Einige neue Entscheidungen zur Erbschafsteuer sowie ein Ländererlass beschäftigen uns diesen Monat. Dabei geht es um Probleme der Doppelbesteuerung, die Frage der Qualifikation als steuerlich begünstigtes Betriebsvermögen, die Wahlalternative zwischen altem und neuem Recht, der Steuerbefreiung des Familienwohnheims sowie der Kürzung des Freibetrags bei beschränkt Steuerpflichtigen.

Selbstverständlich geben wir auch wieder Hinweise für Steuerberater und Rechtsanwälte zur optimalen Beratung ihrer Mandanten.

1. Doppelbesteuerung mit Einkommen- und Erbschaftsteuer

Es stellt keinen Verstoß gegen das Grundgesetz dar, wenn es zu einer doppelten steuerlichen Erfassung des Vermögenszuwachses durch Erbschaftsteuer und Einkommensteuer kommt. Im Urteilsfall des FG Niedersachsen hatte der Sohn den Betrieb seines Vaters geerbt. Es wurde Erbschaftsteuer von rund 6.400 EUR erhoben. Da der Erbe sich für die Aufgabe des Gewerbebetriebs entschied und die im Betriebsvermögen vorhandenen Wirtschaftsgüter in sein Privatvermögen überführte, erzielte er im gleichen Jahr einen Aufgabegewinn nach § 16 EStG. Nach Auffassung des FG muss in diesem Fall nicht anstelle der Buchwerte der entsprechende Anteil des erbschaftsteuerlichen Bedarfswertes bei der Ermittlung des Aufgabegewinns berücksichtigt werden.

Die vorhandene Doppelbelastung des unentgeltlich erworbenen Gewerbebetriebes rechtfertigt keine Abweichung von der bestehenden Gesetzeslage. Erbschaft- und Einkommensteuer können wegen ihrer unterschiedlichen Besteuerungsgegenstände grundsätzlich kumulativ nebeneinander erhoben werden. Beide Steuerarten verfolgen unterschiedliche Zielsetzungen und knüpfen demzufolge an unterschiedliche Tatbestandsmerkmale an.

Steuerberaterhinweis:

Bei Erbfällen ab 2009 verringert der neue § 35b EStG eine Doppelbelastung mit Erbschaft- und Einkommensteuer, wenn beim Erben auf Einkünfte innerhalb der folgenden fünf Veranlagungszeiträume Einkommensteuer anfällt, die zuvor als Vermögen bereits der Erbschaftsteuer unterlagen. Hierbei wird auf Antrag die tarifliche Einkommensteuer nach dem Verhältnis der Erbschaftsteuer zum unentgeltlichen Erwerb ermäßigt.

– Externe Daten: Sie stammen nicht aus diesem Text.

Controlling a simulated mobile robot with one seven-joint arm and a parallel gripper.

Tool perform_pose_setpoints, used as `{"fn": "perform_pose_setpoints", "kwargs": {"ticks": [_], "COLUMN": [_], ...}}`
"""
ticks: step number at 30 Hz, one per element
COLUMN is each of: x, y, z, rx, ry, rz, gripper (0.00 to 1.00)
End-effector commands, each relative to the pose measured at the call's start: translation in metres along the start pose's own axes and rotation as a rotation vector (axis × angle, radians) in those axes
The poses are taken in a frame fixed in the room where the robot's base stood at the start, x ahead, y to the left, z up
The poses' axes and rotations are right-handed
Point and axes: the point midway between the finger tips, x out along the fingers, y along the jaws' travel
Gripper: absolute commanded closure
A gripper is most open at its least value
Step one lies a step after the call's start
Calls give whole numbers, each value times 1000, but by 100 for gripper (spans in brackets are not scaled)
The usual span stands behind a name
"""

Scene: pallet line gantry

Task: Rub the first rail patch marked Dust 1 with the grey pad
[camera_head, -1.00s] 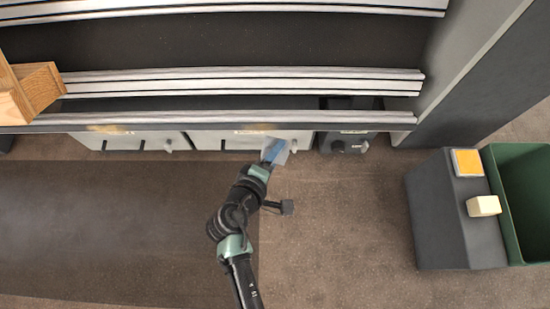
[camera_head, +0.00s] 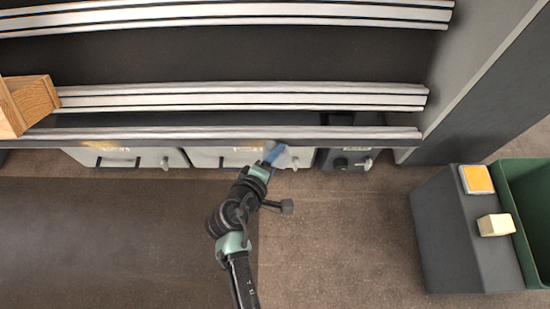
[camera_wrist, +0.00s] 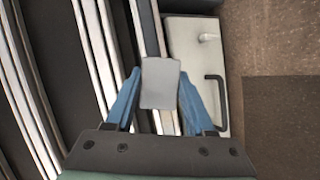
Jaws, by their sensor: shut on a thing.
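My gripper (camera_wrist: 160,90) has its two blue fingers shut on the grey pad (camera_wrist: 161,83), a flat, pale rectangle. In the head view my gripper (camera_head: 271,153) is at the front rail's edge, above the right white cabinet, and the pad (camera_head: 284,159) shows beside the fingers. The front rail (camera_head: 340,133) runs across below the other rails. A tan, dusty-looking smudge (camera_head: 99,145) lies along its front edge at the left, well away from my gripper. Another tan mark (camera_head: 250,149) is just left of my fingers. The markings are too small to read. I cannot tell whether the pad touches anything.
White cabinets (camera_head: 205,160) with black handles stand under the front rail, with a dark box (camera_head: 345,159) to their right. A wooden crate (camera_head: 38,97) sits on the rails at left. At right are a grey stand (camera_head: 450,225), an orange-topped pad (camera_head: 477,180), a cream block (camera_head: 496,225) and a green bin (camera_head: 535,230).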

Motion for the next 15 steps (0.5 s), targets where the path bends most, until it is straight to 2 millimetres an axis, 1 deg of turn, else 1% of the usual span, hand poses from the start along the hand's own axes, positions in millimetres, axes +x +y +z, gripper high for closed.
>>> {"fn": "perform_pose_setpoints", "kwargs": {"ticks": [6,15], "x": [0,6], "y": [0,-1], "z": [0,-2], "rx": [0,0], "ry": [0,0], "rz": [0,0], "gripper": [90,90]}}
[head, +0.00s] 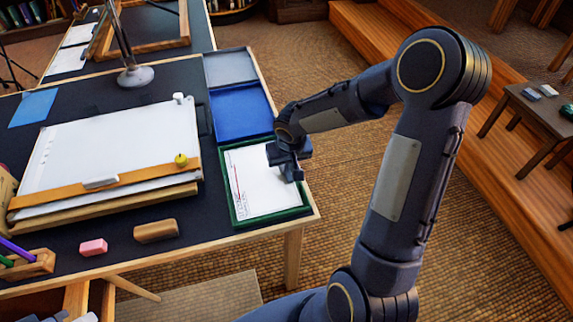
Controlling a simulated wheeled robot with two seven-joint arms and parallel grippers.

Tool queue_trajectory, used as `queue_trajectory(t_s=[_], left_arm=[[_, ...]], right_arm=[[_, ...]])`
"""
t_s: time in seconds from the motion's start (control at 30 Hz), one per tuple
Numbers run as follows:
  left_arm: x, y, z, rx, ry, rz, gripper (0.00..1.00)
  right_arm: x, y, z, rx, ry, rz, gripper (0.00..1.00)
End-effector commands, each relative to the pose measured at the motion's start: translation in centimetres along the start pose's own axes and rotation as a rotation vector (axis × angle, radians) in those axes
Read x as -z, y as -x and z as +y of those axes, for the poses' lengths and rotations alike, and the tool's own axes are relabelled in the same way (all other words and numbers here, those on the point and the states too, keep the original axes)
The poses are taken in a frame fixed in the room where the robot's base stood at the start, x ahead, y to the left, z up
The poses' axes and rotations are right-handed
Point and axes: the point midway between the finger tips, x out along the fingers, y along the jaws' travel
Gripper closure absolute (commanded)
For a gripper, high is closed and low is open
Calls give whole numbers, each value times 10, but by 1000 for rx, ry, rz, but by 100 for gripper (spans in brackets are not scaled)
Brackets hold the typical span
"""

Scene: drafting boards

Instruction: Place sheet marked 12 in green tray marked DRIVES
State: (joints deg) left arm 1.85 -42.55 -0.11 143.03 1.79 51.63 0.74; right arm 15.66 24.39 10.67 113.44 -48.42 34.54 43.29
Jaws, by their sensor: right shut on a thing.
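The green tray (235,216) lies at the right end of the dark desk, nearest to me in a row of trays. A white sheet (258,186) with a red line and small writing along its left edge lies within the tray's outline. Its number is too small to read, and I cannot tell whether it touches the tray floor. My right gripper (284,166) is at the sheet's upper right edge, shut on the sheet, and hides that edge and part of the tray rim. No DRIVES label is readable. My left gripper is not in view.
A blue tray (241,112) and a grey tray (229,67) sit behind the green one. Left of them is a drawing board (110,146) with a wooden rule (120,182) and a yellow knob. A brown block (156,230) and a pink eraser (94,247) lie in front.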

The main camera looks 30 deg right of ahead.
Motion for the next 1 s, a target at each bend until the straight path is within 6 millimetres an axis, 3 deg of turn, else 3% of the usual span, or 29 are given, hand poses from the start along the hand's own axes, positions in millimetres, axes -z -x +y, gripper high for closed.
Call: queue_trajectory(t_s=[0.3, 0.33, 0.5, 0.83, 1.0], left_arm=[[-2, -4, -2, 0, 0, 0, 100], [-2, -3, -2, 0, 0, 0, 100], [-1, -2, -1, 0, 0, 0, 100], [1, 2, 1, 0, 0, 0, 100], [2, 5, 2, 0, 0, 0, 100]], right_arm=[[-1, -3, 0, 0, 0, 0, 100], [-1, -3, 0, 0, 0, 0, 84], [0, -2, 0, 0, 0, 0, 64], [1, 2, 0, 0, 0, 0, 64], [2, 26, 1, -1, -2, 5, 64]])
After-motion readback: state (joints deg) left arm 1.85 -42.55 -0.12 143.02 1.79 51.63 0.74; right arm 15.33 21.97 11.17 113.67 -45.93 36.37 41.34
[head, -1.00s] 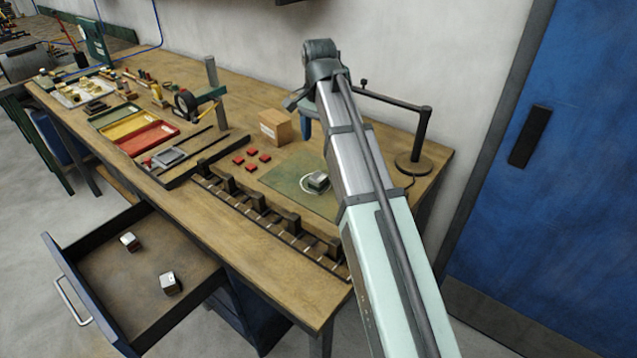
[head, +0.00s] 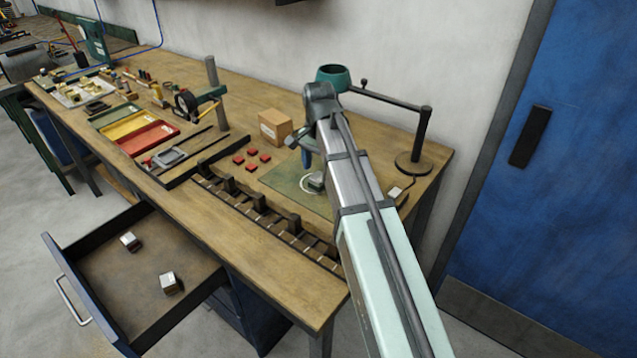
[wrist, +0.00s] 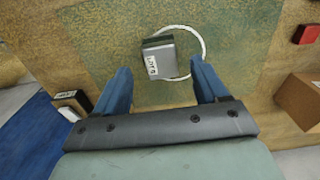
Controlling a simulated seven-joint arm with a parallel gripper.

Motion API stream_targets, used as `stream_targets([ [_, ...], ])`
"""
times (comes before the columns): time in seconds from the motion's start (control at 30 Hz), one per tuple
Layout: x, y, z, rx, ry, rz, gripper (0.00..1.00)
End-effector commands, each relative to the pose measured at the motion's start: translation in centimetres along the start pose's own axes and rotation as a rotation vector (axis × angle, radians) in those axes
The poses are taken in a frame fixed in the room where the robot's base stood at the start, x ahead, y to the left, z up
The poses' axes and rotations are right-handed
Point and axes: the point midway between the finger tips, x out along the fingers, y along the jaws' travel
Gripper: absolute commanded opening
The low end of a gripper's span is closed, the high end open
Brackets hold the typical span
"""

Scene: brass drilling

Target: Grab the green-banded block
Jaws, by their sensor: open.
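A small grey metal block with a white label (wrist: 158,57) sits on the green mat, partly inside a white ring. In the head view the same block (head: 316,182) is partly hidden by my arm. Its band colour is not clear in either view. My gripper (wrist: 159,68) is open, its two blue fingers spread, with the block between and just beyond the fingertips in the wrist view. Nothing is held. In the head view one blue finger (head: 306,158) shows above the mat, close to the block.
Red squares (head: 251,158) and a cardboard box (head: 275,127) stand left of the mat (head: 290,182). A lamp (head: 414,160) and a small pale-topped box (wrist: 72,102) are on the other side. Two blocks (head: 130,241) (head: 169,282) lie in the open drawer (head: 115,275).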

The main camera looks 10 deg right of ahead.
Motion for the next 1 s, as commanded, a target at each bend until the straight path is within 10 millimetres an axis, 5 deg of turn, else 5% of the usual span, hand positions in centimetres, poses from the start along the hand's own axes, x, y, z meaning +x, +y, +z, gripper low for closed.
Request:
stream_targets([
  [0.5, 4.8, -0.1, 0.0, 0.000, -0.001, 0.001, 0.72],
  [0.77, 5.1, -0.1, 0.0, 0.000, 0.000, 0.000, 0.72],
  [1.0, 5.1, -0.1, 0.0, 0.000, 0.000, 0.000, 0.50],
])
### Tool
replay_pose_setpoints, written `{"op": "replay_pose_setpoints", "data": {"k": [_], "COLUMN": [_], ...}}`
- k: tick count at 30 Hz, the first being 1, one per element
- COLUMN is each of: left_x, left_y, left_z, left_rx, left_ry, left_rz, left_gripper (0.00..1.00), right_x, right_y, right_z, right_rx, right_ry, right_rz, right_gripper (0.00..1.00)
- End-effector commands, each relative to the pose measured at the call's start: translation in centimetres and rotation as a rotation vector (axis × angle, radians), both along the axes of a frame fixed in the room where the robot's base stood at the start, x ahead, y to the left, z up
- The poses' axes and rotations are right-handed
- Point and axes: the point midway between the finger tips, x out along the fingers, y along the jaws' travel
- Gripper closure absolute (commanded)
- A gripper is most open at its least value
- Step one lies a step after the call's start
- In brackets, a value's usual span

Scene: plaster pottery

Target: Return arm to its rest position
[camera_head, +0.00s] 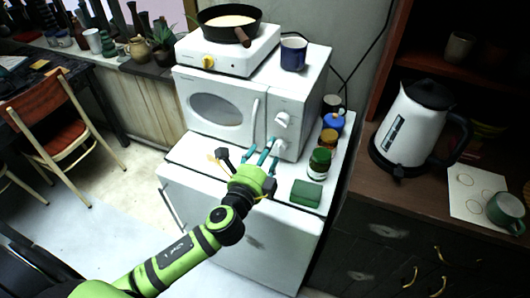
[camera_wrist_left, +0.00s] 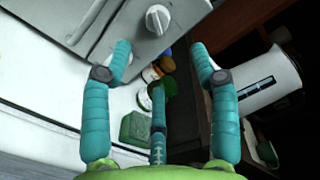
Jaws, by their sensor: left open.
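My left arm, lime green with dark bands, reaches up from the bottom left in the head view. Its left gripper (camera_head: 262,152) has teal fingers and is in front of the white microwave (camera_head: 222,103), by the knobs at its lower right. In the left wrist view the fingers of the left gripper (camera_wrist_left: 161,58) are spread wide with nothing between them. One fingertip overlaps the microwave front in that view; I cannot tell whether it touches. My right gripper is in neither view.
A green sponge-like block (camera_head: 306,193) and several jars, including a green-lidded one (camera_head: 319,163), stand right of the gripper. A white kettle (camera_head: 411,128) and green mug (camera_head: 505,211) are farther right. A chair (camera_head: 56,127) stands left; the floor between is clear.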

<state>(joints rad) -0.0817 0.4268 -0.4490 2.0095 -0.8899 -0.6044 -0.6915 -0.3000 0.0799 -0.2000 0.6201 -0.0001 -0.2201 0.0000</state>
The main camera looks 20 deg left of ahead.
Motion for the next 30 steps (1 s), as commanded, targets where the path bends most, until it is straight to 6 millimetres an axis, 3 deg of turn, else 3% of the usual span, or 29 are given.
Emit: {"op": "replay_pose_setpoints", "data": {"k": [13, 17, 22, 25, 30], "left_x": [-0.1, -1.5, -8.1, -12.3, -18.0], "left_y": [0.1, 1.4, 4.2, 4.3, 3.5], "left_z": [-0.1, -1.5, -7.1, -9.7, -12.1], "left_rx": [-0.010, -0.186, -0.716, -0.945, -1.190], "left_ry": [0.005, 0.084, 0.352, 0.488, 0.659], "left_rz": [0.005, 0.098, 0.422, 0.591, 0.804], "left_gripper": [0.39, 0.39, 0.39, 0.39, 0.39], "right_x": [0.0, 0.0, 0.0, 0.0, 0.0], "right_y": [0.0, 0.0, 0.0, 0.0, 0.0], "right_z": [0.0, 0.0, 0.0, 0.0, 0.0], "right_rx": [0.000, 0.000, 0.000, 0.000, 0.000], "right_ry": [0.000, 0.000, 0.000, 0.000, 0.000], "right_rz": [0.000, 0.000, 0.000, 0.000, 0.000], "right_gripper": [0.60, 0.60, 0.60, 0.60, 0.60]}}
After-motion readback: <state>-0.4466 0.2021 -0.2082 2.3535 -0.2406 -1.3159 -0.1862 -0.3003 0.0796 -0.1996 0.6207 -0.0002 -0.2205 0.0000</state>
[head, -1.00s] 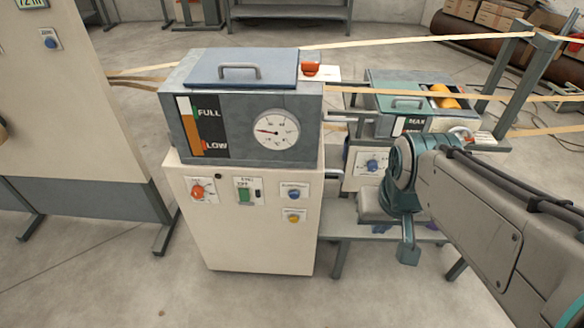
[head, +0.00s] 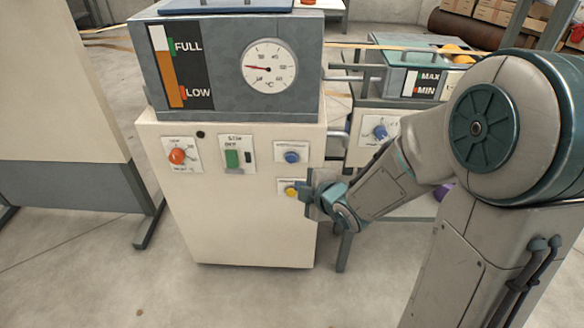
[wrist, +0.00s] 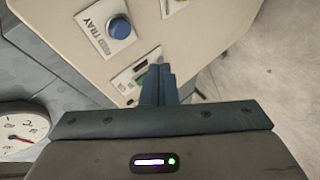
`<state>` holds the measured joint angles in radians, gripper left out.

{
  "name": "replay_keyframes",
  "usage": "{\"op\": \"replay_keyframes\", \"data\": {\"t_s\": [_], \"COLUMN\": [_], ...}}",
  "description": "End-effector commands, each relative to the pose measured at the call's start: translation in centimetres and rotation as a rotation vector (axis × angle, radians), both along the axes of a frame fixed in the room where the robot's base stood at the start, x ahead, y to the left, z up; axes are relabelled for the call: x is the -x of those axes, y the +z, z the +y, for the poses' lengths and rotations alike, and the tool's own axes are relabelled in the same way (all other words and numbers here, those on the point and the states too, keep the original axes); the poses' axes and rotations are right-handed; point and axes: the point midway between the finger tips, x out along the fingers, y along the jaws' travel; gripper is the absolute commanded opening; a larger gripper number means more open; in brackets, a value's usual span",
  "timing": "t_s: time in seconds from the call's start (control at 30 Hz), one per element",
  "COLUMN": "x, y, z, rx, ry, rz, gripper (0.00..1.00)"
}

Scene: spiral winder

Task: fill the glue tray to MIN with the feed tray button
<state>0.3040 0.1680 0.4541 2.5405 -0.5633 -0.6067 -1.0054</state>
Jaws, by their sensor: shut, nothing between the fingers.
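The feed tray button is the blue button (wrist: 119,28) on a white plate whose readable lettering says TRAY. In the head view a blue button (head: 292,157) sits at the upper right of the cabinet panel, above a yellow button (head: 291,190). My gripper (head: 304,194) is shut and empty, by the right edge of the yellow button's plate. In the wrist view its fingertips (wrist: 160,68) lie below and right of the blue button, apart from it. The glue tray (head: 412,58) stands at the right, with a MAX/MIN gauge (head: 427,84); its level is unclear.
The cream cabinet (head: 230,220) carries a red knob (head: 177,156) and a green switch (head: 232,158). The grey tank (head: 222,95) above has a FULL/LOW gauge and a dial (head: 270,67). Another blue knob (head: 380,132) is under the glue tray. Floor in front is clear.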

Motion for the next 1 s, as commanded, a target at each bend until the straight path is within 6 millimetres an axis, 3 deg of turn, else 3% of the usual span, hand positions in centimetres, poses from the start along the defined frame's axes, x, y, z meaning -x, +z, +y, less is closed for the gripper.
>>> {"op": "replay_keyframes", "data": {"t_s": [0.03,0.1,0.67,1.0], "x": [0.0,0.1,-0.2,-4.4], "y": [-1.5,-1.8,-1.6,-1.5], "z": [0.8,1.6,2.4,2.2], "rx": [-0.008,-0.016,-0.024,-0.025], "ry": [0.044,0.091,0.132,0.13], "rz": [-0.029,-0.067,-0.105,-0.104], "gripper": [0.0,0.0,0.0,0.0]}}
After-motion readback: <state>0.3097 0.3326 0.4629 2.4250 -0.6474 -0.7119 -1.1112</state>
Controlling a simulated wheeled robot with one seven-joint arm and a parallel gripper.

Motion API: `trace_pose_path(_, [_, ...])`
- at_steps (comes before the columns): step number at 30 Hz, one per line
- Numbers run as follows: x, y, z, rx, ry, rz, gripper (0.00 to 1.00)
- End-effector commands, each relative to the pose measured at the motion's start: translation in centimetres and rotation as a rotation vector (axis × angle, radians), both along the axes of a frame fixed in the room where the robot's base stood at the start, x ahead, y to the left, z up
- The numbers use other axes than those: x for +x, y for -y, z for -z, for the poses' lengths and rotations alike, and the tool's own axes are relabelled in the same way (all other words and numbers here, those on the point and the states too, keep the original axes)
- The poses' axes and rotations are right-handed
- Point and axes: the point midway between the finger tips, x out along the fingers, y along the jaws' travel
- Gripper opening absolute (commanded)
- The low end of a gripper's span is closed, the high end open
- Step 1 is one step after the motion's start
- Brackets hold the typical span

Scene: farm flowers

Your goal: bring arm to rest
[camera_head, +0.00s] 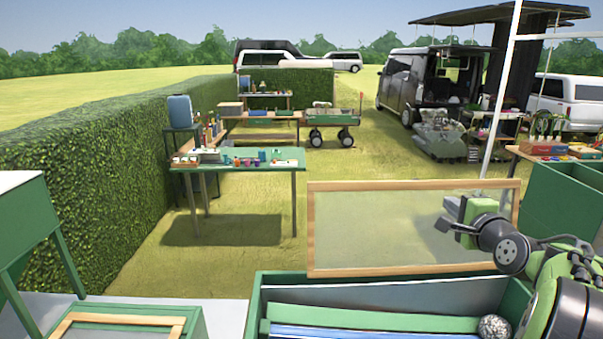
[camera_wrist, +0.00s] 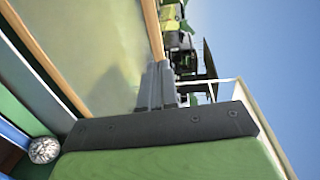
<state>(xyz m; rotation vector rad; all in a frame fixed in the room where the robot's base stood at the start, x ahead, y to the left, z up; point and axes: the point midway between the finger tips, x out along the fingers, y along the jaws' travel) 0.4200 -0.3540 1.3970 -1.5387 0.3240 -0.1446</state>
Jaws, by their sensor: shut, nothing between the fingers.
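My arm reaches in from the lower right of the head view. My gripper (camera_head: 441,224) is raised in front of a wood-framed clear panel (camera_head: 400,225), above a green-rimmed box. In the wrist view the two grey fingers of my gripper (camera_wrist: 159,80) lie side by side, shut, with nothing seen between them. The same panel (camera_wrist: 105,45) shows beside them, and I cannot tell how close it is.
The green-rimmed box (camera_head: 254,305) below holds green and blue pieces and a speckled ball (camera_head: 494,327). A green table (camera_head: 290,160) with small items stands on the grass. A hedge (camera_head: 90,160) runs along the left. Vans (camera_head: 405,85) stand behind.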

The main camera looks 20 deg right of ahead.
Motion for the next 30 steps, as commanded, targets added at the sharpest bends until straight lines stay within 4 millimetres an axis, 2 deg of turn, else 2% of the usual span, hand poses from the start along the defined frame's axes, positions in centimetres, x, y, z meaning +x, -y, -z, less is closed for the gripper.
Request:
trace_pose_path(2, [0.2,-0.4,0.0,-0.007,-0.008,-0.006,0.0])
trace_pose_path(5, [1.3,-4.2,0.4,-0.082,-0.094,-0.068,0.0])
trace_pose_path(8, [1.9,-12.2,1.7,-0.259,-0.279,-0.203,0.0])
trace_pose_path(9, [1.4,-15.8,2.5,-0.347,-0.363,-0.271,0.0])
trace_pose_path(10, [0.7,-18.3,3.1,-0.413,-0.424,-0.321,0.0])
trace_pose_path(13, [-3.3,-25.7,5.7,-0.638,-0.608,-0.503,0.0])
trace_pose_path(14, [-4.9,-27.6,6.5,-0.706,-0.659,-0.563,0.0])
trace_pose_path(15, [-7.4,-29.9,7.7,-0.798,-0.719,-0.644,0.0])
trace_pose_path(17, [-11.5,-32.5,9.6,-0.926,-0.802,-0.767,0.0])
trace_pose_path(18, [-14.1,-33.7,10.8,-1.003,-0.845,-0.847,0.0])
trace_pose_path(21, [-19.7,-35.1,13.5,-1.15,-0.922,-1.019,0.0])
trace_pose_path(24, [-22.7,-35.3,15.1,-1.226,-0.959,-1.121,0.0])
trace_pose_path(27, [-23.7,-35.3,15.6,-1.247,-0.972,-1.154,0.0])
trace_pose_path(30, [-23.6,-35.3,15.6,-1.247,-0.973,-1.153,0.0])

Fundstellen: FG Niedersachsen 29.5.08, 11 K 69/06; BFH 16.8.06, II B 144/05, BFH/NV 06, 2261

2. Doppelbelastung bei ausländischer Erbschaftsteuer

Nach einem aktuellen Urteil des EuGH stellt es keinen Verstoß gegen die Kapitalverkehrsfreiheit dar, dass die Anrechnung ausländischer Erbschaftsteuer ausgeschlossen ist, sofern die Steuer auf Kapitalvermögen erhoben wurde. Hintergrund dieser Doppelbelastung ist die Regelung des § 21 Abs. 1 ErbStG, wonach nur die ausländische Steuer anrechenbar ist, die auf das in § 121 BewG definierte Auslandsvermögen entfällt. Das sind in erster Linie Immobilien sowie betrieblicher und landwirtschaftlicher Besitz, aber kein Kapitalvermögen. Der EuGH sieht hierin keinen Verstoß, weil zwei unterschiedliche nationale Steuersysteme in Konflikt geraten sind.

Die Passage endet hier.